新人を採用することは、コストである。もともと会社が社員に支払うコストとその社員が会社生活で会社にもたらす収益というリターンとの関係で、「人材採用」を考えることなどなかった。それを考えると、案件ごとに、問題解決、目標達成に貢献できるスキルをもった人材を外から調達し確保した方がいいと、コロナ禍後に考えるようになっていくかもしれない。


そうなると、大学も変わる。大学の4年間を就職のためのコストと考える人にとれば、大学の授業料は高すぎることになる。大学をでても、就職して、これまでのような予定された会社生活ができないとすると、「大学に行かない」 「大学を辞める」と選択する人があらわれてもおかしくない。

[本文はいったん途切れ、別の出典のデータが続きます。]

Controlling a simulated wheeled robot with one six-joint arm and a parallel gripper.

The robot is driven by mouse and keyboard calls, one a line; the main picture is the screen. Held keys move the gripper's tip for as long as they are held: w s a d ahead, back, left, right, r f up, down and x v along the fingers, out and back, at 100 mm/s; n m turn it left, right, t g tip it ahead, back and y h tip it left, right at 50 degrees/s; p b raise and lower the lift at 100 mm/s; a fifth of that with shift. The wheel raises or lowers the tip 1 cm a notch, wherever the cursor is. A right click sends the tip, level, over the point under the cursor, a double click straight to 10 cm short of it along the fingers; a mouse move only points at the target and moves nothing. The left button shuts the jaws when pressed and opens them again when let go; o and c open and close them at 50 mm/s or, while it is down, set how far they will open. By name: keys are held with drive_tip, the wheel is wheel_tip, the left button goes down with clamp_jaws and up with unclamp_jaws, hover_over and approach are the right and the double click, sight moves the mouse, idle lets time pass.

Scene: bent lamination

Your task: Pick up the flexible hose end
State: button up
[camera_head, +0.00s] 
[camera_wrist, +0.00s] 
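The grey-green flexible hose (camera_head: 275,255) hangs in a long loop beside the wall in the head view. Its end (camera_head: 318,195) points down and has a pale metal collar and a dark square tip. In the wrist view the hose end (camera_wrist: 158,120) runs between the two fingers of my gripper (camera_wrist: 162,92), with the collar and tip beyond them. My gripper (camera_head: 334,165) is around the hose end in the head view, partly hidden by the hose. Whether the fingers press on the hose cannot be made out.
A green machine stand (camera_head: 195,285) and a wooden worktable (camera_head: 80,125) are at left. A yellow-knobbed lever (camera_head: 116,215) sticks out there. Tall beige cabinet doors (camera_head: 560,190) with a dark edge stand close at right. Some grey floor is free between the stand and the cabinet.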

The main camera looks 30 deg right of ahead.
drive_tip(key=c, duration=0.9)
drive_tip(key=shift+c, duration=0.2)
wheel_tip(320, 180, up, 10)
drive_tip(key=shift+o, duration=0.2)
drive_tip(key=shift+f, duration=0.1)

コロナ禍に伴なう劇的に変わろうという社会のなか、オンライン講義をなんとか対面講義にしなければと考え、今までの前提で考える大学人が多いが、そういう大学を選択する学生は大きく減ることになるのではないだろうか。10年後の社会を見据えた人材づくりをすることが大学の目標とするならば、コロナ禍の大学のあり方そのものを大きく変えなければいけない。

コロナ禍後は、「仕事の変化」が起点となって、これまでの社会・生活・都市・地方の枠組みをリセットし、新たな社会システムを生み出していくことになるだろう。これまでの「昭和」脳では思いつかない世界となる。
この半年1年に、その姿が顕れてくる。